Direction: Copy out the whole listing exactly as written, leaving the pictures behind.

Dataset section:
☆ ☆ ☆ ☆ ☆

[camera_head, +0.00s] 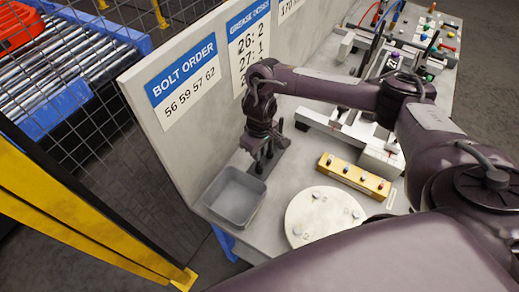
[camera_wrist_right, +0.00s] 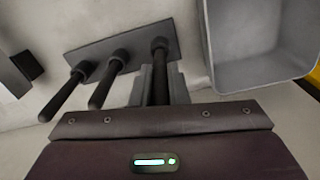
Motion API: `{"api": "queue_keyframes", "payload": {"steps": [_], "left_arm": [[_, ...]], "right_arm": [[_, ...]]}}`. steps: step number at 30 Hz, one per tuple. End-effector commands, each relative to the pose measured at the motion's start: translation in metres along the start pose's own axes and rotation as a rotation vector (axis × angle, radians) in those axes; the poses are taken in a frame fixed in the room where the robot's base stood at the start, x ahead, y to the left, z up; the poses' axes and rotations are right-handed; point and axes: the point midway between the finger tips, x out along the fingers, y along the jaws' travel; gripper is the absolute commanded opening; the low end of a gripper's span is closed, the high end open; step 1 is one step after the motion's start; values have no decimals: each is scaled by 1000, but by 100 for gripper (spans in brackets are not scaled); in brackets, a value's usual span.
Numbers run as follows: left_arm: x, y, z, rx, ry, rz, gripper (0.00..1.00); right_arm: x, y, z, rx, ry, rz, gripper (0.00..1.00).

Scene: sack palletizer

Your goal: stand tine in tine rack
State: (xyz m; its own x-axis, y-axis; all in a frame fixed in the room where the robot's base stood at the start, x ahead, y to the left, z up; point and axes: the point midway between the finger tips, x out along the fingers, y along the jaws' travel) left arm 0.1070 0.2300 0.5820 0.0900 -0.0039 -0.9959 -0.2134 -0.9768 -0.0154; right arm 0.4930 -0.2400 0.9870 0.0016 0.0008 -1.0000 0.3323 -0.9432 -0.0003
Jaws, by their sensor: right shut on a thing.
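My right gripper (camera_head: 262,146) is over the tine rack (camera_head: 270,163), a dark grey plate on the table beside a grey bin. In the right wrist view the gripper (camera_wrist_right: 160,90) is shut on a dark, rod-like tine (camera_wrist_right: 161,72). The far end of this tine meets the rack plate (camera_wrist_right: 88,53) near its right end; I cannot tell how deep it sits. Two other dark tines (camera_wrist_right: 66,92) (camera_wrist_right: 107,84) stand in the rack to its left, apart from the gripper. My left gripper is not in view.
The grey bin (camera_head: 234,198) stands close to the rack; its wall also shows in the wrist view (camera_wrist_right: 212,50). A round pale plate (camera_head: 325,216) and a yellow block with knobs (camera_head: 354,178) are nearby. An upright sign panel (camera_head: 160,130) edges the table behind.

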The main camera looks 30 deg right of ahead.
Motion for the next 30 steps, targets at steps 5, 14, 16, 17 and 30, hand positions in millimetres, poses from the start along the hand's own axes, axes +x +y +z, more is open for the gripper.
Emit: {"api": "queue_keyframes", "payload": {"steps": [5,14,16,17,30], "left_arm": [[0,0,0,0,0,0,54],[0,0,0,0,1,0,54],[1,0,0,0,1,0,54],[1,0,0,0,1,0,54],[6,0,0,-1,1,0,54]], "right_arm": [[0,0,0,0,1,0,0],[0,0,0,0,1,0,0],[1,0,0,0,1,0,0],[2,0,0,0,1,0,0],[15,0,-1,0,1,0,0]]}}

☆ ☆ ☆ ☆ ☆

Response below:
[camera_head, +0.00s] 
[camera_wrist_right, +0.00s] 
Motion API: `{"api": "queue_keyframes", "payload": {"steps": [_], "left_arm": [[_, ...]], "right_arm": [[_, ...]]}}`. steps: step number at 30 Hz, one per tuple. End-effector commands, each relative to the pose measured at the motion's start: translation in metres along the start pose's own axes and rotation as a rotation vector (axis × angle, radians) in those axes; the poses are taken in a frame fixed in the room where the robot's base stood at the start, x ahead, y to the left, z up; the poses' axes and rotations are right-handed; point and axes: the point midway between the finger tips, x out along the fingers, y along the jaws' travel; gripper is the absolute commanded opening; the low end of a gripper's span is closed, the high end open; step 1 is one step after the motion's start; values have no decimals: each is scaled by 1000, but by 100 for gripper (spans in brackets are not scaled); in brackets, a value's usual span.
Numbers run as follows: left_arm: x, y, z, rx, ry, rz, gripper (0.00..1.00); right_arm: x, y, z, rx, ry, rz, gripper (0.00..1.00).

Scene: sack palletizer

Your goal: stand tine in tine rack
State: (xyz m; its own x-axis, y-axis; all in a frame fixed in the room where the robot's base stood at the start, x ahead, y to the left, z up; point and axes: the point midway between the finger tips, x out along the fingers, y along the jaws' travel) left arm 0.1070 0.2300 0.5820 0.0900 -0.0039 -0.9959 -0.2134 -0.9768 -0.0154; right arm 0.4930 -0.2400 0.9870 0.0016 0.0008 -1.0000 0.3323 -0.9432 -0.0003
Jaws, by their sensor: right shut on a thing.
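My right gripper (camera_head: 262,146) is over the tine rack (camera_head: 270,163), a dark grey plate on the table beside a grey bin. In the right wrist view the gripper (camera_wrist_right: 160,90) is shut on a dark, rod-like tine (camera_wrist_right: 161,72). The far end of this tine meets the rack plate (camera_wrist_right: 88,53) near its right end; I cannot tell how deep it sits. Two other dark tines (camera_wrist_right: 66,92) (camera_wrist_right: 107,84) stand in the rack to its left, apart from the gripper. My left gripper is not in view.
The grey bin (camera_head: 234,198) stands close to the rack; its wall also shows in the wrist view (camera_wrist_right: 212,50). A round pale plate (camera_head: 325,216) and a yellow block with knobs (camera_head: 354,178) are nearby. An upright sign panel (camera_head: 160,130) edges the table behind.

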The main camera looks 30 deg right of ahead.
Motion for the next 30 steps, targets at steps 5, 14, 16, 17 and 30, hand positions in millimetres, poses from the start along the hand's own axes, axes +x +y +z, more is open for the gripper.
Emit: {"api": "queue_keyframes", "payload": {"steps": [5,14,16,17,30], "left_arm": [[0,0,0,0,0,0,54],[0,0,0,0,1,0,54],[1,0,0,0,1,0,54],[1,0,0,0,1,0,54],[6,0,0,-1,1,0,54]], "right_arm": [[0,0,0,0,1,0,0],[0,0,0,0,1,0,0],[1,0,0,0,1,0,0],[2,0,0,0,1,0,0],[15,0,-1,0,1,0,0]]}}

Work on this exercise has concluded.